Wednesday, January 09, 2008

Rhona Cameron: single mum – for a week


“I just felt such pure and utter love for all of them, I wanted to clean for them, to cook for them and to just see them happy,” says Rhona Cameron of her time spent looking after four children for a new Channel Five documentary series. She’s one of three celebrities picked to take on a parenting role in SO YOU THINK YOU CAN BE A SINGLE PARENT! (airing Weds 9th January 8 pm).
Rhona gave DIVA her perspective on the experience...

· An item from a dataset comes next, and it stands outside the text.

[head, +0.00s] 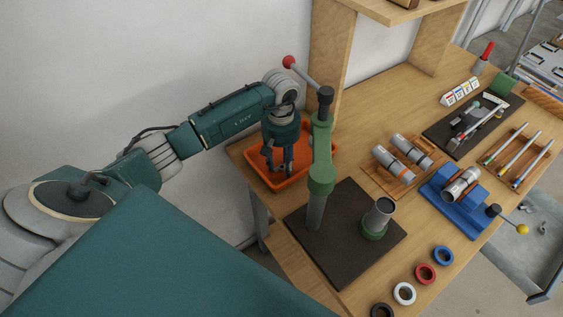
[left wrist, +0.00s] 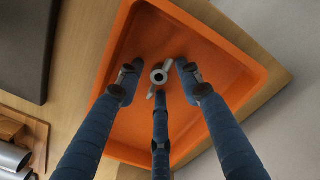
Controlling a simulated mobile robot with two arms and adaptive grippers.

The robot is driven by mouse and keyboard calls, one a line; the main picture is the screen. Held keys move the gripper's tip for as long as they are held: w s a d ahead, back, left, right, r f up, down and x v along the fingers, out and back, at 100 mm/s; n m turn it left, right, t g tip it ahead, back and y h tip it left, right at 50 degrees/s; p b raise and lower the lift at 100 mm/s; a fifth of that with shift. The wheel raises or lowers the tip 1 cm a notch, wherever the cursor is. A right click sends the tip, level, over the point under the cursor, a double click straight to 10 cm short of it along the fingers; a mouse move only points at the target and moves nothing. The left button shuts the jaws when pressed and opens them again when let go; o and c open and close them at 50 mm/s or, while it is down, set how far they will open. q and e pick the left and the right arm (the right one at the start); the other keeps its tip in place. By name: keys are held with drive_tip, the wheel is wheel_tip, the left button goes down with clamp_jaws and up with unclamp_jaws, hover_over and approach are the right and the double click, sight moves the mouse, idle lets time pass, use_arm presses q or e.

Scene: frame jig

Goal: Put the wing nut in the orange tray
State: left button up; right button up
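The orange tray (head: 268,180) is on the table's left end, against the wall. My left gripper (head: 277,163) points down into it. In the left wrist view the tray (left wrist: 240,62) lies under the three blue fingers of the gripper (left wrist: 158,82). The fingers are spread apart, so it is open. A small grey wing nut (left wrist: 159,76) shows between the fingertips, against the tray floor, with clear gaps to the two upper fingers. The lower finger's tip is close to it; I cannot tell whether they touch. The nut is hidden in the head view. My right gripper is not in view.
A green post with a lever (head: 321,155) stands on a dark base plate (head: 345,262) just right of the tray. Wooden cradles with metal cylinders (head: 391,164) and a blue fixture (head: 449,207) are farther right. Several rings, including a red one (head: 425,274), lie along the front edge.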

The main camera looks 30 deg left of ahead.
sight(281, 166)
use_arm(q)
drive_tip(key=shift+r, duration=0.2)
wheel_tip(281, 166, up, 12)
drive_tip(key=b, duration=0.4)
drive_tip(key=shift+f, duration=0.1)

“I found looking after the four children of the Robarts family to be a profoundly moving experience. I hadn't doubted that I would be good with the kids, but was very surprised to feel so maternal towards them.
I had always envisaged myself as a more paternal figure, but it turned out I was a mum for the week. Delighted that I had been placed with a family with three boys, aged five, eleven and fourteen that all play football or rugby, I was looking forward to a good kick about. However when I took them to their football training, I spent the entire time worrying about whether they had enough warm clothes on or not. By the middle of the week I felt like a different person, devoid of my usual neuroses, instead so busy caring for the children that I had little time to think of myself. The thing that meant the most to me was getting them to eat breakfast for the first time in years. They had lost their mother in 2002 and David, a wonderful father, had to give up his work and become a full time single parent. Although he would get up every day at 7.30 for the youngest, Felix, he would sleep through the older kids’ breakfast hour as they had to leave very early to catch the school bus. I think they didn't want to burden their dad with extra responsibilities and that broke my heart. I begged them to let me prepare breakfast for them and eventually they agreed. I could have cried when they left for school after eating the toast and tea I made them.
My favourite time was bathing the little one. We would play a game during which he would hold onto the bath and I would throw the towel over his head and dry his hair really quickly and vigorously. I would growl and this would make him laugh his little head off. I also took him to his swimming club which was really strange as I was a swimmer throughout my entire childhood, and my poor parents spent years in an overheated waiting area cheering me on. At one point during Felix's swim session I could have cried my eyes out. I had to steel myself a few times, as I didn't want to completely break down on camera. I just felt such pure and utter love for all of them, I wanted to clean for them, to cook for them and to just see them happy. Reading a bedtime story to a kid who is looking up at you with glee is about the most beautiful thing I have ever experienced.
On the last day when their father returned I cooked a big Sunday dinner, and Rosie the eldest child hugged me. We sat hugging for some time, and I realised how much she missed her mum.
It changed me enormously for that week - my maternal side suits me very much indeed.”